I first came across this term while doing the online Visa application with my sister in law to make this Visit possible .Initially totally lost as to what head to apply under we scanned the different categories up on offer and my eyes fell on this one -ALIEN IN TRANSIT.
My Heart sang!
I never expected to come across such a perfect description  of how i experience myself most of the time through all the various locales i daily sojourn , that too in an online Visa application form!
“That’s ME! That’s me !” I trilled like a happy bird till my more prosaic and practical sister in law guided me gently but firmly with Margaret’s no nonesnse inputs that came in live just then to the right Visa application category .
But the phrase stayed with me.
One day if i find myself bored to death with myself i just might write an autiobiography by the same name that my beloved first born once prophesied would be a ‘blockbuster some day ’ adding darkly”…given the way you have lived…”
In our brief but intense relationship he tended to position himself as my parent rather than me ,his.
The first time that happened was when he was five when i decided to swim /wade across a particularly difficult fast flowing river just because I wanted to know how it felt to sit on a  graceful low hanging bough of a particularly beautiful flowering tree on the opposite bank and he chose to remain on this one ,hands on hips , a tiny mini patriatch yelling stentorian cautionary notes .
At New York Transit Museum.
A destination like a lot of stuff in the Apex Art  Schedule Margaret Ewing draws up with such meticulous care that makes me go first :
“Eh?” (or as the American expression for it goes -“Duh”!)
Translation  : “Egad!Now what on earth is this?!! “
In fact Casey Smith ,the writer -teacher I met through Apex at Washington ,nailed it when he described this whole schedule as an ‘Anti Art Residency’.
I remembered my sons Aditya and Aravindh who are both train maniacs and could not help but think what a thrill it would have been for the boys!
Once at Brooklyn , a wonderful place in itself ,with the help of a couple of really interesting and helpful kids i met on the street , I found myself before the entry of what for all purposes looked like the entrance to a Subway station were it not for the give-away signage.

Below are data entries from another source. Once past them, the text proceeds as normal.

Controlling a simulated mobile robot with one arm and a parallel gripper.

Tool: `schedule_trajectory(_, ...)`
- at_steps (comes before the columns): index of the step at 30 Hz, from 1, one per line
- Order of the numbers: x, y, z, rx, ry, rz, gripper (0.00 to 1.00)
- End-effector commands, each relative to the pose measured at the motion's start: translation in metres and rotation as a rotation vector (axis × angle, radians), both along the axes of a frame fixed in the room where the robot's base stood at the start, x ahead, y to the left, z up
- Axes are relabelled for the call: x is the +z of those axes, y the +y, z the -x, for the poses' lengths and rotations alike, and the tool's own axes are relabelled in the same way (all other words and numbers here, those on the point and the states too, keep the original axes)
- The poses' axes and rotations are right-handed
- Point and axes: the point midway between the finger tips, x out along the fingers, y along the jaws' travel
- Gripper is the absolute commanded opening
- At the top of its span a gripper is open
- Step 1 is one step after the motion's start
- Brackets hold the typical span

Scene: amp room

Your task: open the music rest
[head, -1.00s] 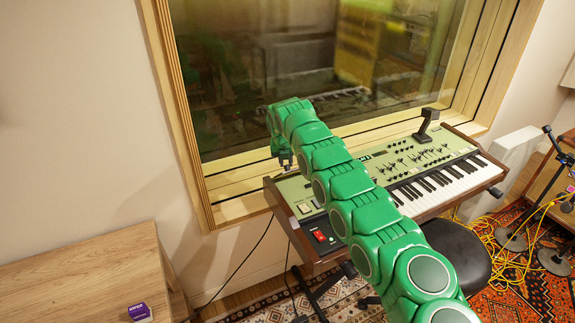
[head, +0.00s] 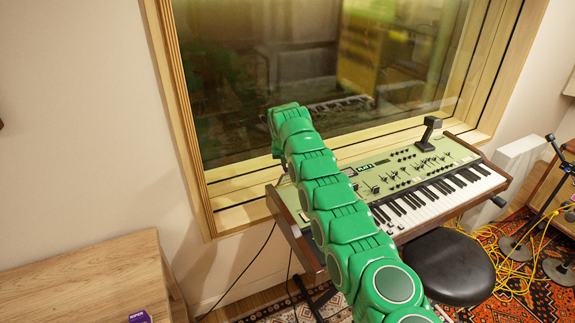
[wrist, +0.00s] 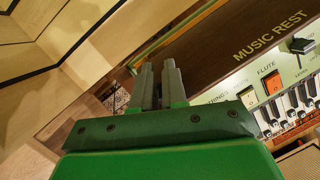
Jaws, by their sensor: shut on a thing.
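The music rest (wrist: 225,52) is a dark brown panel with "MUSIC REST" lettering, running from the middle to the upper right of the wrist view. My gripper (wrist: 159,80) is at the panel's left end, its two grey fingers close together and shut on its edge. The exact contact is hard to see between the fingers. In the head view the rest belongs to the green-topped keyboard (head: 399,172) by the window. My green arm reaches over the keyboard's left part there and hides the gripper and the rest.
A wooden table (head: 85,280) with a purple box (head: 139,317) stands at lower left. A black stool (head: 449,267) is in front of the keyboard. The window (head: 330,75) is close behind it. Yellow cables (head: 515,268) and stands are at right.

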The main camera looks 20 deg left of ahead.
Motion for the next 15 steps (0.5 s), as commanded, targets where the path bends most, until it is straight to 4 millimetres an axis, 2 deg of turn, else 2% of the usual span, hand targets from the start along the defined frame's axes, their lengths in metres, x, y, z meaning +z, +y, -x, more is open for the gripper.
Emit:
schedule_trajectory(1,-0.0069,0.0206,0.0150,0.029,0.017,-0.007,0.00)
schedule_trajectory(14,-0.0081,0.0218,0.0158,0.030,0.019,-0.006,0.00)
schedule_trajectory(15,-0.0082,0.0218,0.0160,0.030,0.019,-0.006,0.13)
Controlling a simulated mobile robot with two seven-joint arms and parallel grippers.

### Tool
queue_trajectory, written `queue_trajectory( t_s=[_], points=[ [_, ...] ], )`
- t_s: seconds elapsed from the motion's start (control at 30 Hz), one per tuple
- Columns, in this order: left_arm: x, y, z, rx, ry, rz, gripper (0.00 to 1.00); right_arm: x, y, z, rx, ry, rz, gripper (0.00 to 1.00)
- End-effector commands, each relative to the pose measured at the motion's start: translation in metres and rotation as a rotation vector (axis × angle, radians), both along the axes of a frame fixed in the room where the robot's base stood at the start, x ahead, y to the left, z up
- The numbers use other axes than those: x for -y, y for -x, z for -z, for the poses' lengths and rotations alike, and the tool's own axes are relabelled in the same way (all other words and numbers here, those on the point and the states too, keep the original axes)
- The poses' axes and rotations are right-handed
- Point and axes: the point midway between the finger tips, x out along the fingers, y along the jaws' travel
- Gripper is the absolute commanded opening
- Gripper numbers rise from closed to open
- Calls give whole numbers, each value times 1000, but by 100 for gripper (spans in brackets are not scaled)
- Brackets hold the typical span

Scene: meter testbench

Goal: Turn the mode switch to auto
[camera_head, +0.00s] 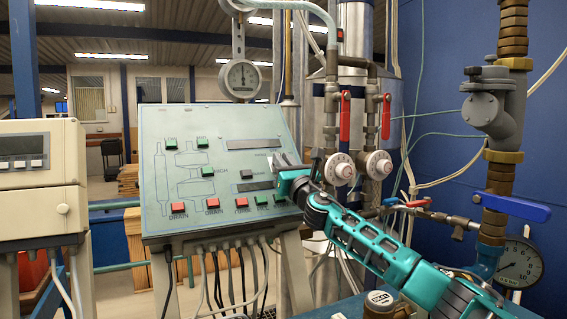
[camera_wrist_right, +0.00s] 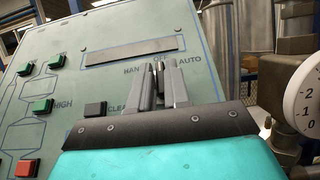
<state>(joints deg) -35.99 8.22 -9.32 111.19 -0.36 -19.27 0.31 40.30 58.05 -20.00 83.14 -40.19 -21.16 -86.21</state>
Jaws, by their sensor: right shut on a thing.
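A sloped, pale green control panel (camera_head: 225,128) stands left of centre in the head view, and it fills much of the wrist view (camera_wrist_right: 120,22). My right gripper (camera_head: 276,160) reaches its right side from the lower right. In the wrist view my right gripper (camera_wrist_right: 160,68) has its fingers close together, shut on the mode switch (camera_wrist_right: 158,66) below the HAN(D), OFF and AUTO labels. Only a small part of the switch shows between the fingertips. Its knob direction is hard to tell. My left gripper is in neither view.
Green, red and black buttons (camera_wrist_right: 96,108) sit left of my gripper on the panel. Right of it stand white dials (camera_head: 341,168), pipes and red-handled valves (camera_head: 345,115). A blue-handled valve (camera_head: 516,207) and a gauge (camera_head: 519,262) stand farther right. Cables hang below the panel.

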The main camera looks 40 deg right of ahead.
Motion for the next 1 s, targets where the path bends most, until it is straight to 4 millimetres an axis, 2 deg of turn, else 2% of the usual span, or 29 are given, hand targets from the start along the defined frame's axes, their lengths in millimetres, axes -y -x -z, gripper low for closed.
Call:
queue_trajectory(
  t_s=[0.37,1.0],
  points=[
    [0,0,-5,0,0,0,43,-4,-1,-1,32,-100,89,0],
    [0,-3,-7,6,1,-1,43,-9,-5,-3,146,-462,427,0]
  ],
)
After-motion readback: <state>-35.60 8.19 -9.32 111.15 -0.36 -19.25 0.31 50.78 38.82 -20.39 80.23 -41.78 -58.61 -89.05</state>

What an ingeniously designed entry point and what a fascinating statement of purpose for a museum that says the story of the building of the Subway ,that staggering mass transit system of the people of New York city without which the city simply cannot be imagined.
And here is the best part !
It is said from the standpoint of those who built it with their hands in the first place and who , from the time it was commissioned ,have kept  the show running as best as they can through all possible conditions ,smooth or rough , every single day -the Workers.
The invaluable Labor and Society angle.I have shown here only one.
What struck me about the narration about this gritty and extremely lucky survivor is the line about a pressure that might very well have killed him-”i was being squeezed tighter than any girl ever held me…” :D
This finally explained to me why the name boards of NYC subway are so quaintly  antique looking with a surfeit of beautiful old fashioned mosaics and ceramics.Im so sorry I’m not able to locate my own curious photos of the same to share here!
A shot against an old ad in the beautifully maintained period carriages on display showing all the transitions with changing technology and times .
Such a remarkably visitor friendly display really! :)
True…the Business of following apexart schedule as a resident …But not for long now and the bittersweetness of impending farewell has begun its work within…
that makes me ask passers by to take “ I was here “ kind of pics…
And even one like this that guides me gently by the little finger to the primary location i inhabit as an Alien in Transit… This FORM(perishable) with a NAME(evanascent and relative)
This picture i requested a stranger to shoot for me because i thought it should be shot for the word on it …RESILIENCE. The word sums up a quality and points to a cluster of other qualities that go to make it . It is a declaration of a way of Being as well ,a description of an experience of Being alive that one cannot take personal singular credit or merit for…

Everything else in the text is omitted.